Which I'm now doing - I know the code doesn't work. But I wanted to bring this up here - there just doesn't seem to be a way to figure out //why// it doesn't work using the provided tools. here.

even.py
import random
start = 5    
def even_odd(num):
    # If % 2 is 0, the number is even.
    # Since 0 is falsey, we have to invert it with not.
    return not num % 2
while start
    random_number = random.randint(1, 99)
    if even_odd(random_number) = 0
        print("{} is even".format(random_number))
    else:
        print("{} is even".format(random_number))
    start -= 1

3 Answers

Chris Freeman
MOD
Chris Freeman
Treehouse Moderator 68,426 Points

When a previous task is no longer work it is usually because new code contains a syntax error causing all testing and execution to fail.

In the case of your code, the following syntax errors exist:

  • if statement does not end in colon (":")
  • if statement using assignment ("=") instead of comparison ("==") operator
  • while statement does not end in colon (":")

There are also two bugs in the code:

  • The function even_odd() returns a Boolean. This can be used directly as the if conditional statement. No need to compare to an integer
  • The second print statement also says "even" instead of "odd"

Post back if you need more help. Good luck!!

IAN WOOD
IAN WOOD
1,336 Points

"When a previous task is no longer work it is usually because new code contains a syntax error causing all testing and execution to fail."

That's what I'm talking about - the Challenge environment often doesn't provide the information that you'd get from the console or the Workspace. While I'm booking along with the videos and Workspaces, I'm learning to read error messages, focusing on specific lines of code based on those, fixing them, and moving on - then I hit the Challenge space, and the feedback often drops to zero.

My question here wasn't really about what's wrong with the code for this particular challenge - that is, I don't want to be told what's wrong with it - not yet, anyway! - I want errors that I can use to figure that out myself. But I have to take the code elsewhere to do that, because "Oops! It looks like task One is no longer passing!" isn't a useful error.

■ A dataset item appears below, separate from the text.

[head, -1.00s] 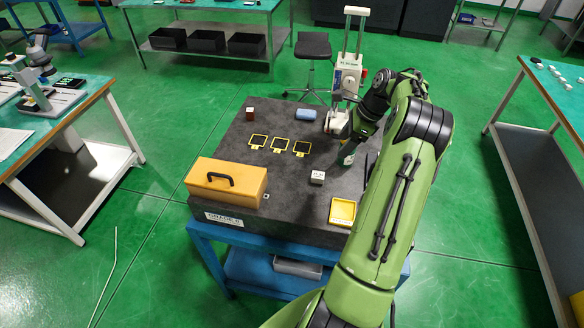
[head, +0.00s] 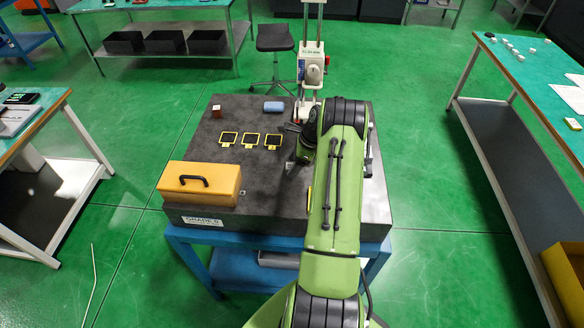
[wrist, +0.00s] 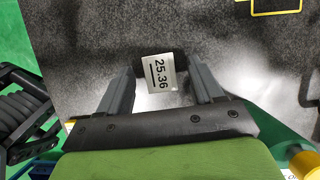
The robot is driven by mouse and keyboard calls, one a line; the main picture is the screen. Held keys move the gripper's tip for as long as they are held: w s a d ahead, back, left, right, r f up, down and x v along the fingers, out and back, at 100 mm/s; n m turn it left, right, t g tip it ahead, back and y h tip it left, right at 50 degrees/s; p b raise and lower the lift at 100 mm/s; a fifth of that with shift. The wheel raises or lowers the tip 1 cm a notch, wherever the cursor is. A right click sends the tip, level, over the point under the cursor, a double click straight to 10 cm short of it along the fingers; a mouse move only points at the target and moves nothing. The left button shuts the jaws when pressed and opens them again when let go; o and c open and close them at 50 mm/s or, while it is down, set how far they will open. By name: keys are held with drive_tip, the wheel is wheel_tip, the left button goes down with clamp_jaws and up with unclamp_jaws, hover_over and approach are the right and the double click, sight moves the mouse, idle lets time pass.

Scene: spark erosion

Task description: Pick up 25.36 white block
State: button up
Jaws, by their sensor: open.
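The white block (wrist: 160,73) shows in the wrist view with its face marked 25.36 and a dark area around it. It lies on the dark grey stone plate (head: 240,112). My gripper (wrist: 160,80) is open, with one grey finger on each side of the block. Gaps show between the fingers and the block's label, and I cannot tell how high the fingertips are above the plate. In the head view my arm covers most of the gripper, and only a small pale patch shows near the block's place.
A yellow box with a black handle (head: 200,184) stands at the plate's front left. Three yellow-framed dark squares (head: 250,140) lie mid-plate.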

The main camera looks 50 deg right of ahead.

So I'm really asking about the Treehouse environment, rather than Python - is there a reason that the Challenges are set up this way? (I mean yeah, I could skip them, but where's the fun in that? :) )

Chris Freeman
Chris Freeman
Treehouse Moderator 68,426 Points

The difficulty is in designing the challenge checker to catch errors and report them out as best it can. My understanding is that the checker isn't running a simple Python REPL shell and access to the equivalent stacktrace is not directly available. So when a syntax error occurs, it throws up it's hands and says it's no longer passing. Not the best solution, but now you know what to look for in this case.. Perhaps, one of the limitations is the challenge system is used across all programming courses and not specific to Python.

When answering questions on the community forum, I also will copy them over to Workspaces or run locally to see the error. This is a great approach and more realistic of the real world problems.

IAN WOOD
IAN WOOD
1,336 Points

I think that'll be my approach, too...it's not a super critical thing, but I had the thought - "Wait, maybe this is supposed to get me used to asking forums like Stack Overflow for help...?" So I wanted to make sure it wasn't me just missing the point or something. And that makes sense, yeah - it's not Python-specific, and it doesn't replicate the shell.

So when I write broken code and get a less-than-helpful error, I'll just run it locally.

Thanks for the info - I've got a long way to go, here, and this helped me understand the lay of the land 'round these parts.